- [Input records]:

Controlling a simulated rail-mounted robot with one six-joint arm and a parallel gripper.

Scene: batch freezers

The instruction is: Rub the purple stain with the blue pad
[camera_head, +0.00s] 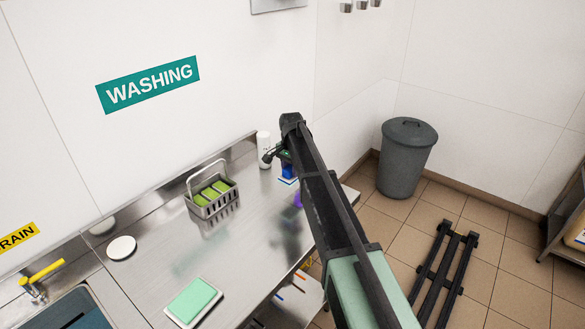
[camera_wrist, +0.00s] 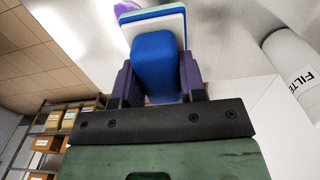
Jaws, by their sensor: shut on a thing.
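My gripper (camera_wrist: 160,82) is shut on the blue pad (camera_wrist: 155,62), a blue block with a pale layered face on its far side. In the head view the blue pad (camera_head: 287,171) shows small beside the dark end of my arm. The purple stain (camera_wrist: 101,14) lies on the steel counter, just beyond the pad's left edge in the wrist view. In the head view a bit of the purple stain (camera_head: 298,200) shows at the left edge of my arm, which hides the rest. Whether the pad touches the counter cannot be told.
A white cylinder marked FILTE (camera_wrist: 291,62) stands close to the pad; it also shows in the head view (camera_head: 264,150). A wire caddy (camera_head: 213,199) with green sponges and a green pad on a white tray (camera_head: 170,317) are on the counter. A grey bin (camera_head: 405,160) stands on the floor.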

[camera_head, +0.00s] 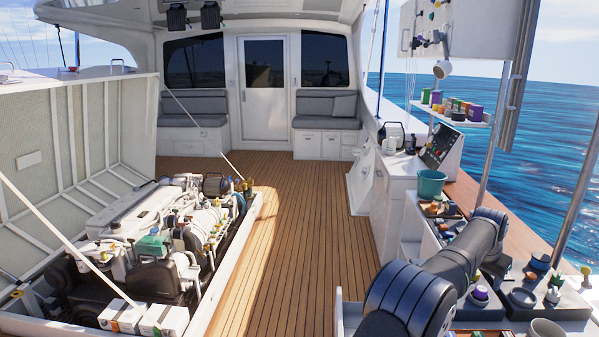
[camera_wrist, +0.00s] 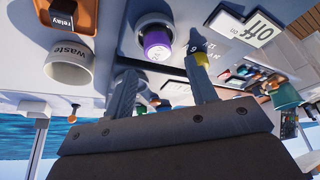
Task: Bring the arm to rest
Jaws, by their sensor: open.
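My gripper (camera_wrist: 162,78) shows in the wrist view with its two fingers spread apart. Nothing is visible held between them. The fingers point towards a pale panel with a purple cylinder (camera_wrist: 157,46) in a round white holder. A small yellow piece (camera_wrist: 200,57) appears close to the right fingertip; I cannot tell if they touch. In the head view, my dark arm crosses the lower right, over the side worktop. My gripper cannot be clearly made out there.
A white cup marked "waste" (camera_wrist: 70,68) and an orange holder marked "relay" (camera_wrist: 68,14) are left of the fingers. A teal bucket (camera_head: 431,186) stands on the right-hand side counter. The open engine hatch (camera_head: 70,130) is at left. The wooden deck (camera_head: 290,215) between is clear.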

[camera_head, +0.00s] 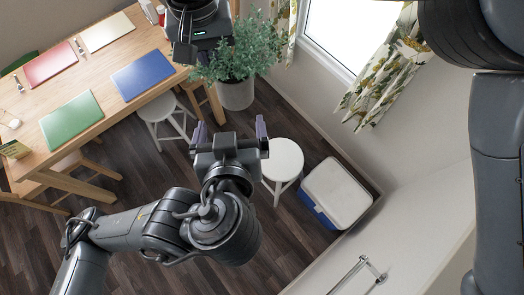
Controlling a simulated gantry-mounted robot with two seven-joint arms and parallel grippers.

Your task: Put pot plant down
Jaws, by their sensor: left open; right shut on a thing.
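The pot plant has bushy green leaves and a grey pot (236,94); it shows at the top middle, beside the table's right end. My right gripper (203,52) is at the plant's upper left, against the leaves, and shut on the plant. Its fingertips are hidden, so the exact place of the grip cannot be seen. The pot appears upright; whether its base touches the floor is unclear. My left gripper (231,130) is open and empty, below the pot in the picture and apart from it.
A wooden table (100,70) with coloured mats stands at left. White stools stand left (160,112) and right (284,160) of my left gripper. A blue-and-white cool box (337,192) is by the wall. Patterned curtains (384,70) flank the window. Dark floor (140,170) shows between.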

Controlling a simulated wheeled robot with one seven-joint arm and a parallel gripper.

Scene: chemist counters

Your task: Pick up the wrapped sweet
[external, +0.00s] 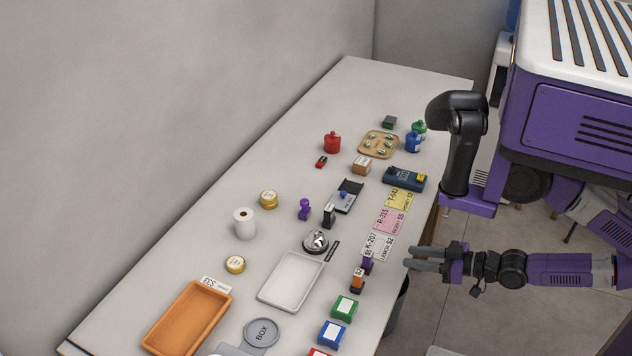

- [Do this]:
The listing above must be printed again exactly, minus its pictures.

- [Complete answer]:
Controlling a simulated rail-mounted robot with one six-joint arm and a parallel gripper.

Scene: batch freezers

The instruction is: Rub the purple stain with the blue pad
[camera_head, +0.00s] 
[camera_wrist, +0.00s] 
Jaws, by their sensor: shut on a thing.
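My gripper (camera_wrist: 160,82) is shut on the blue pad (camera_wrist: 155,62), a blue block with a pale layered face on its far side. In the head view the blue pad (camera_head: 287,171) shows small beside the dark end of my arm. The purple stain (camera_wrist: 101,14) lies on the steel counter, just beyond the pad's left edge in the wrist view. In the head view a bit of the purple stain (camera_head: 298,200) shows at the left edge of my arm, which hides the rest. Whether the pad touches the counter cannot be told.
A white cylinder marked FILTE (camera_wrist: 291,62) stands close to the pad; it also shows in the head view (camera_head: 264,150). A wire caddy (camera_head: 213,199) with green sponges and a green pad on a white tray (camera_head: 170,317) are on the counter. A grey bin (camera_head: 405,160) stands on the floor.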

[camera_head, +0.00s] 
[camera_wrist, +0.00s] 
Task: Bring the arm to rest
Jaws, by their sensor: open.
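My gripper (camera_wrist: 162,78) shows in the wrist view with its two fingers spread apart. Nothing is visible held between them. The fingers point towards a pale panel with a purple cylinder (camera_wrist: 157,46) in a round white holder. A small yellow piece (camera_wrist: 200,57) appears close to the right fingertip; I cannot tell if they touch. In the head view, my dark arm crosses the lower right, over the side worktop. My gripper cannot be clearly made out there.
A white cup marked "waste" (camera_wrist: 70,68) and an orange holder marked "relay" (camera_wrist: 68,14) are left of the fingers. A teal bucket (camera_head: 431,186) stands on the right-hand side counter. The open engine hatch (camera_head: 70,130) is at left. The wooden deck (camera_head: 290,215) between is clear.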

[camera_head, +0.00s] 
Controlling a simulated gantry-mounted robot with two seven-joint arms and parallel grippers.

Your task: Put pot plant down
Jaws, by their sensor: left open; right shut on a thing.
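The pot plant has bushy green leaves and a grey pot (236,94); it shows at the top middle, beside the table's right end. My right gripper (203,52) is at the plant's upper left, against the leaves, and shut on the plant. Its fingertips are hidden, so the exact place of the grip cannot be seen. The pot appears upright; whether its base touches the floor is unclear. My left gripper (231,130) is open and empty, below the pot in the picture and apart from it.
A wooden table (100,70) with coloured mats stands at left. White stools stand left (160,112) and right (284,160) of my left gripper. A blue-and-white cool box (337,192) is by the wall. Patterned curtains (384,70) flank the window. Dark floor (140,170) shows between.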

Controlling a simulated wheeled robot with one seven-joint arm and a parallel gripper.

Scene: chemist counters

Your task: Pick up the wrapped sweet
[external, +0.00s] 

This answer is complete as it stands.